Sorry. Kidding! He didn’t say that.

He said the administration gave “gifts” to interest groups, and the groups appreciated the gifts, and, people being the little automatons they are, said yes, sire, and voted for him.

In a way it was as bad as the old “47%” tape. Because it was so limited.

*   *   *

Which gets us to the president. He’s looking very stern. You don’t have a problem with Susan Rice, you have a problem with me, he says, with a scowl. He talks about the fiscal cliff but not in a way that shows a real eagerness for compromise. He does not define areas of potential give, potential progress. He won, after all. He doesn’t have to.

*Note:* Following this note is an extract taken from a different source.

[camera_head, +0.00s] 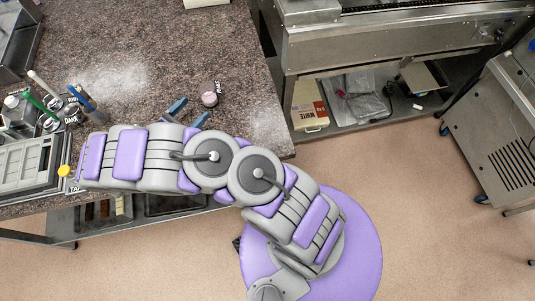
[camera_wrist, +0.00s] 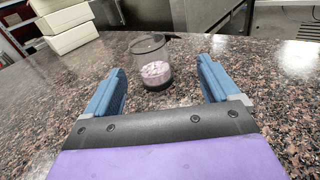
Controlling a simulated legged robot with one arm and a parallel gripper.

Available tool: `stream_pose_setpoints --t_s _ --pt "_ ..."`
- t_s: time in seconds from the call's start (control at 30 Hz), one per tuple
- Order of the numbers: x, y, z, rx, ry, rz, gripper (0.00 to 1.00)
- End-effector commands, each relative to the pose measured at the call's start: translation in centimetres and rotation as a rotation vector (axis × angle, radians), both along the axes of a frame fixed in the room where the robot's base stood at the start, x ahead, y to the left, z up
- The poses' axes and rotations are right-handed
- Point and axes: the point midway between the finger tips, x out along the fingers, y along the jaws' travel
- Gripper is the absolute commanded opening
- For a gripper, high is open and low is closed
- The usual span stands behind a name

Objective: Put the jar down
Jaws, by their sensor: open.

What is needed is bigness, magnanimity. It’s not all about him, his party, it’s not all about self. It is not even all about one’s deepest political intentions. There are other ways and schedules for moving forward there.

Get the Republicans leaders on the Hill together. Suggest in subtle ways you’ll let them save face. Quietly acknowledge you weren’t the best negotiator in the world the first time ’round, and neither were they. Maybe no one was quite their best. But the nation faces a real challenge and there will be economic repercussions in mishandling it. “Let’s make a deal and let’s make it quickly. We all have to play games but not too much and not too long.”

And mean it. And deal.

This would be good for the president, good for his legacy, good for the country. This is a man who could show that in a time of crisis he and Speaker John Boehner could re-enact Ronald Reagan and Tip O’Neill. Which is something the country would be relieved to see. “Look—it still works!”

It might take some of the bitterness, some of the long, grinding, partisan poison out of the system.

Might we see that?

Or just instead the stern face, the old soft, nebulous aggression, in the age of the outsized ego?